Example: Minimizing Arc Length

OK, that was a whole bunch of machinery to set up. Let’s finally put it to good use! Here, we solve a simple problem: that of minimizing the arc length of a curve in the plane. More specifically, we restrict to paths connecting $a = (0, 0)$ to $b = (1, 1)$. The formula for arc length, as you may recall, is given by the functional $$J(y) = \int_a^b \sqrt{1 + y’^2}\ dx.$$

Computing the Euler-Lagrange equation, we get $$\frac{d}{dx}\frac{\partial f}{\partial y’} - \frac{\partial f}{\partial y} = \frac{d}{dx} \left( \frac{y’}{\sqrt{1 + y’^2}} \right) - 0 = 0$$ In other words, we require that $$\frac{y’}{\sqrt{1 + y’^2}} = C$$ for some constant $C$. Rearranging things, gives $$y’^2(1 - C^2) = C^2 \implies y’ = \pm \frac{C}{\sqrt{1 - C^2}}.$$ We can just substitute $c_1 = \pm \frac{C}{\sqrt{1 - C^2}}$ to get $y’ = c_1$. Thus, an extremal of $J$ must have the form $$y(x) = c_1x + c_2,$$ where $c_2$ is a constant of integrate.
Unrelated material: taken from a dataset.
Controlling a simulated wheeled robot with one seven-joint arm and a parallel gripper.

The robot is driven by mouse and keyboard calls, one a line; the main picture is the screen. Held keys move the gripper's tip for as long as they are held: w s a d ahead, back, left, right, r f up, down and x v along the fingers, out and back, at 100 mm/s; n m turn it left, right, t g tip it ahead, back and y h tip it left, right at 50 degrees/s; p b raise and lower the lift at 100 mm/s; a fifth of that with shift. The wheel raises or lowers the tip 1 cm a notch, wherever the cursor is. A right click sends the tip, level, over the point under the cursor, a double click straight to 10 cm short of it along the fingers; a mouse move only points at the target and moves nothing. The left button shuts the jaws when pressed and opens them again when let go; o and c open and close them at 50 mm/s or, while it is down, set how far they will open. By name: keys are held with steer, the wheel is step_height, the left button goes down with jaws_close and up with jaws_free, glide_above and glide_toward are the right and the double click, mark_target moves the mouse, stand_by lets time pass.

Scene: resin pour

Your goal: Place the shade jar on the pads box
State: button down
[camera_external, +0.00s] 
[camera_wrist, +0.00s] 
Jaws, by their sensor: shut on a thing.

However, we can use the boundary condition $y(0) = 0$ to find that $c_2 = 0$. Similarly, $y(1) = 1$ gives $c_1 = 1$. Thus, the shortest path (the one with minimal arc length) connecting $(0, 0)$ to $(1, 1)$ is the straight line $y = x$.

This is a simple example, but it illustrates the power of the variational calculus.